BEGIN
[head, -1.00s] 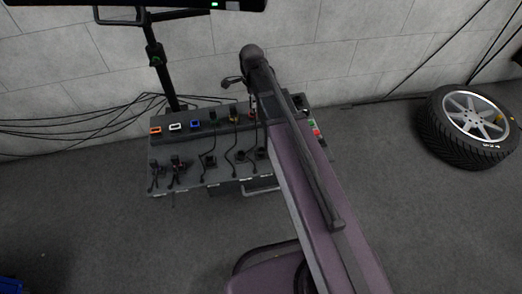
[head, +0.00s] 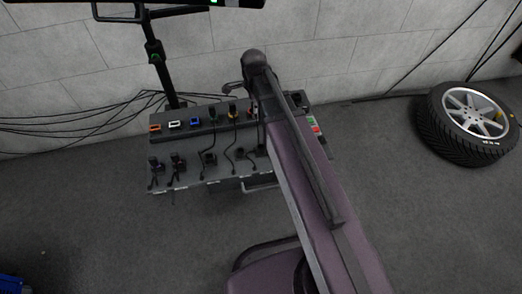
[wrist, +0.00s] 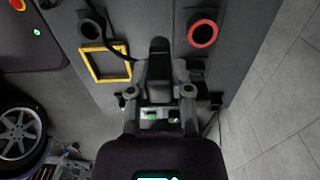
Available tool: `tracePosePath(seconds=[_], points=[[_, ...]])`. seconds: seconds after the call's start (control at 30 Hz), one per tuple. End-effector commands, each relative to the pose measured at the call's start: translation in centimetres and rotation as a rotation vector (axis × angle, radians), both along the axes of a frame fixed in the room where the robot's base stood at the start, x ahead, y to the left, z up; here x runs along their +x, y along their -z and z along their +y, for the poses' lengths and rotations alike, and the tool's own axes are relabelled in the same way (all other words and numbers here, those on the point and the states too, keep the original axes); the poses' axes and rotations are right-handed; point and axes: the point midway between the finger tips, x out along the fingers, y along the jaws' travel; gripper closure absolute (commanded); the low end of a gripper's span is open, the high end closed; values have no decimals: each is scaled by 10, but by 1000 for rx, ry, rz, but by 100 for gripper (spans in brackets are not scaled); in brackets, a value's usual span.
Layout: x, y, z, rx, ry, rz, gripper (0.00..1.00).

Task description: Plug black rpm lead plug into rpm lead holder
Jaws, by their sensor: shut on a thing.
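In the wrist view my gripper (wrist: 159,92) is shut on a black plug (wrist: 158,62), which sticks out between the fingers over the dark panel (wrist: 125,15). A yellow square frame (wrist: 105,79) lies to the left of the plug. A red ring (wrist: 202,34) is at its upper right. I cannot tell which fitting is the rpm lead holder, or whether the plug touches the panel. In the head view my arm hides the gripper's fingers and the plug.
In the head view the grey cart (head: 226,177) carries orange (head: 155,128), white (head: 174,124) and blue (head: 195,121) sockets at left. Several black plugs and leads sit along it. A wheel (head: 468,122) lies on the floor at right. Cables hang behind the cart.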

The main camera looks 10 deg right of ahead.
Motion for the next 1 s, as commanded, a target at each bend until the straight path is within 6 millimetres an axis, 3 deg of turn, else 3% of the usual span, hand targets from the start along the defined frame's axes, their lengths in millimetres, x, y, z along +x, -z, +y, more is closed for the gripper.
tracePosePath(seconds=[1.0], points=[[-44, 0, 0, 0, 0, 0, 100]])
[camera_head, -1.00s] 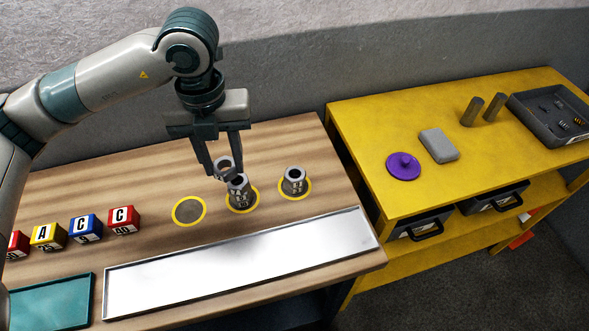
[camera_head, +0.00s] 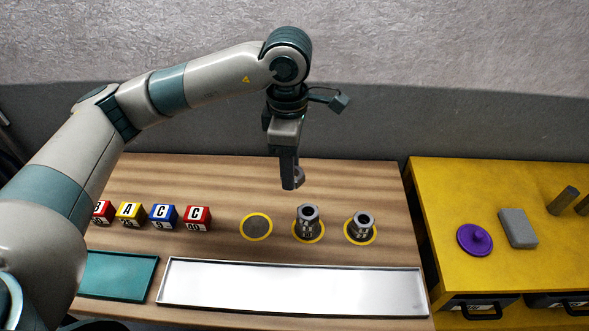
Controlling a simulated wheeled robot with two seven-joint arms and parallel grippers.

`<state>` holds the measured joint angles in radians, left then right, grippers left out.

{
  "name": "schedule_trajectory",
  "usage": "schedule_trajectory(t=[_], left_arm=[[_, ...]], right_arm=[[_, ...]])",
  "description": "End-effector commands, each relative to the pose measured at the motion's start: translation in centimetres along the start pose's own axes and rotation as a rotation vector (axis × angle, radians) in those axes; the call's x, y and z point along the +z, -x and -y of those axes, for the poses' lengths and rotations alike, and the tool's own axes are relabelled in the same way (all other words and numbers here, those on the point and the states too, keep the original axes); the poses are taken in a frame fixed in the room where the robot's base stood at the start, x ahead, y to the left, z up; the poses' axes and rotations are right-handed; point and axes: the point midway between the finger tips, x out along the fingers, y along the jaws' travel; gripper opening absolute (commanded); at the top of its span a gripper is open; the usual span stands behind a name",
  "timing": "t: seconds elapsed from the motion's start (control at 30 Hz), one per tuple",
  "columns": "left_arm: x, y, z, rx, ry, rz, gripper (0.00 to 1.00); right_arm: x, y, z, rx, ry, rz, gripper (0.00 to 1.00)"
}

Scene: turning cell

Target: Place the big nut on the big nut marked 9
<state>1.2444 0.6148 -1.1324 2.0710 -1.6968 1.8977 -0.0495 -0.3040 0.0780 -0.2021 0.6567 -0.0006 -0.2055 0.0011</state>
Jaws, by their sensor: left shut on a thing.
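My left gripper (camera_head: 292,184) points down above the wooden table, shut on a grey nut (camera_head: 299,177) that is partly hidden by the fingers. Below it, a stack of grey nuts (camera_head: 308,221) stands in the middle yellow ring. A lower stack or single grey nut (camera_head: 360,225) stands in the right yellow ring. The markings on these nuts are too small to read surely, so I cannot tell which is marked 9. The held nut is apart from the middle stack, slightly behind and above it. My right gripper is not in view.
The left yellow ring (camera_head: 257,227) is empty. Lettered blocks (camera_head: 163,217) stand in a row on the left. A silver tray (camera_head: 290,285) and a teal tray (camera_head: 120,275) lie in front. A yellow bench (camera_head: 450,205) at right holds a purple knobbed disc (camera_head: 475,239) and a grey block (camera_head: 518,228).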

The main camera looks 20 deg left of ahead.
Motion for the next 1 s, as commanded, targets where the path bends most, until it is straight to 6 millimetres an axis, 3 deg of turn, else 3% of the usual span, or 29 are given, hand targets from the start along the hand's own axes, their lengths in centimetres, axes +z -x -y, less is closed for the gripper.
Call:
END
> _Work to be completed_
What is the number of lines holding the word "looks"? State it alone.

> _Solution to this exercise_
2